Pay360 is the annual conference of the Payments Association, and speakers across the two days offered valuable insights for attendees interested in the direction of travel of the modernisation of the property industry.

The themes explored included real-time infrastructure improvements, digital asset acceptance and processing, interoperability, and trust – all of which sit at the very heart of how property transactions could be transformed in the coming years.
Modern infrastructure needs to set the pace of evolution
One of the sessions was delivered by the Bank of England, which discussed the evolution of its Real-Time Gross Settlement (RTGS) service. As a critical piece of national infrastructure that processes vast sterling volumes daily, RTGS has undergone significant modernisation to improve resilience, flexibility and performance.
In the property market, platforms like PEXA Pay rely on this infrastructure to enable secure, near real-time settlement of property transactions. The direction of travel is clear: legacy infrastructures are being re-engineered and upgraded to support faster, more synchronised outcomes – something that the homebuying process has historically lacked.
The Bank’s ongoing work on synchronisation, including its experimentation with “atomic settlement”, is particularly relevant. In a property context, this points towards a future where funds and title transfer simultaneously, reducing risk, delays, cost and friction. PEXA is also currently part of the Bank of England’s ‘Synchronisation Lab’, which is focusedon these areas.
Tokenisation and “smart money” are coming into focus
Another key theme of discussion was the progress being made with Great British Tokenised Deposits (GBTD). While still in pilot phase, the concept of representing commercial bank deposits as programmable digital tokens has clear implications for property transactions.

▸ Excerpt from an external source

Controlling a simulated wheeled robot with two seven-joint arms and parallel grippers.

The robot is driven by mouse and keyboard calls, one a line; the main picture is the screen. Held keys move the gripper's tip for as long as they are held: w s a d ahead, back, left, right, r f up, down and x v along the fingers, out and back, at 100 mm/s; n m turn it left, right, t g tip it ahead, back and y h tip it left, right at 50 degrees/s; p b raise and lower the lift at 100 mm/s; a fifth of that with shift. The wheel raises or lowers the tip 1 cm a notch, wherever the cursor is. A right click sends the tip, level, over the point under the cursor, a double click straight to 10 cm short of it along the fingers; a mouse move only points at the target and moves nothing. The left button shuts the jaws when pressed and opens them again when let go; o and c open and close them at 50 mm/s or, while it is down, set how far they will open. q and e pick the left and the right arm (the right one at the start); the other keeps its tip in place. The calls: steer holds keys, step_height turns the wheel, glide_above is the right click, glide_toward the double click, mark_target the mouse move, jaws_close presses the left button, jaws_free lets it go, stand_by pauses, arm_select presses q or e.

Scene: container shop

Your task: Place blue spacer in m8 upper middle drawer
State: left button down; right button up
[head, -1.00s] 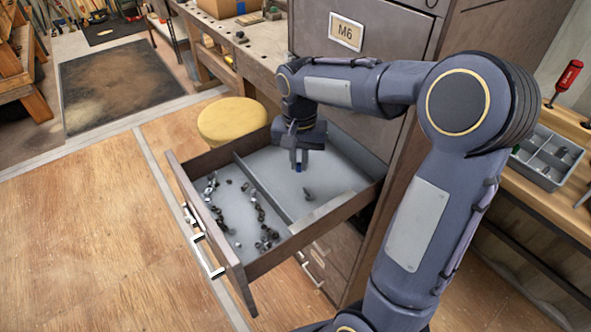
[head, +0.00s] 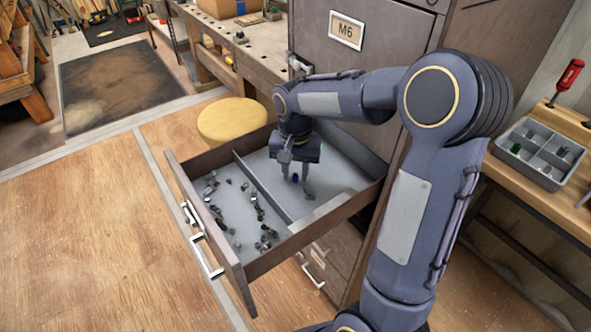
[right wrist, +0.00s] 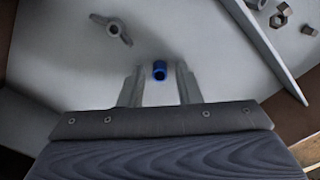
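The blue spacer (head: 295,178) is in the open drawer (head: 263,267), over the wide back compartment. In the right wrist view the blue spacer (right wrist: 159,70) sits between and just beyond the two fingertips, with a gap on each side. My right gripper (head: 294,170) points down into this compartment, with its fingers spread (right wrist: 159,80). The spacer seems to stand on the grey floor. A dark wing nut (head: 308,194) lies beside it, also in the right wrist view (right wrist: 111,29). My left gripper is not in view.
The narrow front compartment holds several loose nuts, behind a divider (head: 262,190). The cabinet front above the drawer bears an M6 label (head: 346,30). A yellow stool (head: 230,121) stands behind the drawer. A grey divided tray (head: 541,152) sits on the right bench.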

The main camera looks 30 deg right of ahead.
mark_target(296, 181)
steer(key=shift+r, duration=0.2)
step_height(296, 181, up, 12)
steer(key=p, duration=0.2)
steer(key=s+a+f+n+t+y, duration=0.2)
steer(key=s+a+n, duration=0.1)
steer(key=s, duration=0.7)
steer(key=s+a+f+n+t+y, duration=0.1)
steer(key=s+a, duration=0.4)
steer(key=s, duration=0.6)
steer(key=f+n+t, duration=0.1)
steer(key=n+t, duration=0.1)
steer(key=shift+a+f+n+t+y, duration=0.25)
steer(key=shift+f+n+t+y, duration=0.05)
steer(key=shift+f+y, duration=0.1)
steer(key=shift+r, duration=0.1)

In a world where completion funds are not just transferred but programmed (i.e. released automatically when predefined conditions are met) we move beyond traditional payments into smarter payments, aligning perfectly with the complexity of property market, where multiple parties and dependencies must be coordinated, particularly on sale and purchase transactions.
Alongside this, discussions around stable coins and digital assets reinforced a broader point across all payment types: there won’t be a single “winning” payment mechanism. Instead, the future will be defined by optionality and interoperability. PEXA already has a live solution in place in the property sector (PEXA Pay) which aims to be complimentary alongside other emerging enhancements to the property transaction process.
For PEXA, with our focus on the property sector, this means designing upstream systems that can integrate with multiple forms of money and payment rails, whether traditional, tokenised, or something in between, advocating the BoE’s “singleness of money” principle.
Still innovating on old rails
A recurring observation across Pay360 was that innovation is accelerating, but often still layered on top of legacy rails. This creates a disconnect between what is technologically possible and what is operationally delivered.
Encouragingly, this gap is beginning to close. The recent collaboration between PEXA UK and NatWest to enable digital mortgage completions is a tangible example of new rails being adopted in practice, not just discussed in theory. This signals progress from experimentation to implementation, something the property industry has been waiting for. Specialist property payment rails offer the prospect of further innovation for the property sector, which the industry agnostic RTGS service struggles to prioritise for.
Trust, identity and the complexity of property
Trust was another central theme, particularly in discussions around digital identity. While onboarding journeys in financial services are already highly optimised, property transactions remain more complex.
Multiple stakeholders (such as lenders, conveyancers, brokers and estate agents) often repeat the same KYC verification processes at different stages. Embedding digital identity more effectively into the property ecosystem could reduce duplication, cost, improve security, and streamline the overall experience. It could also help to tackle the growing issue of fraud in the property industry, as highlighted last year during International Fraud Awareness Week .
Overall, this is not just about speed, but about creating a more coherent, predictable and trusted journey for all participants.
Implications for the property industry
The key takeaway from Pay360 is that payments innovation is front and centre of discussions in the financial services industry, and it is a foundational enabler of property market transformation:
- Real-time, resilient infrastructure is now in place and being actively leveraged
- Programmable and tokenised money is gaining momentum
- Interoperability will define the future
- Digital identity and consistent trust frameworks are key to unlocking efficiency
For the UK property industry, the opportunity is clear: to align with these advancements and embed them into the end-to-end transaction process. At PEXA, this alignment is already underway, as part of our focus on enhancing the ‘last mile’ of a property transaction – the completion process. As an FCA regulated payment services provider, we provide the UK’s only FCA regulated digital property completions infrastructure that connects the movement of money and lodgement of title in a single secure platform.
By combining modern payment rails with property-specific workflows, the property industry can move closer to a future where transactions are more efficient, safer, and significantly more transparent for everyone involved.
Pay360 reinforced that this future is not a distant vision, it is already built and operational, and we’re proud to be playing our part in it.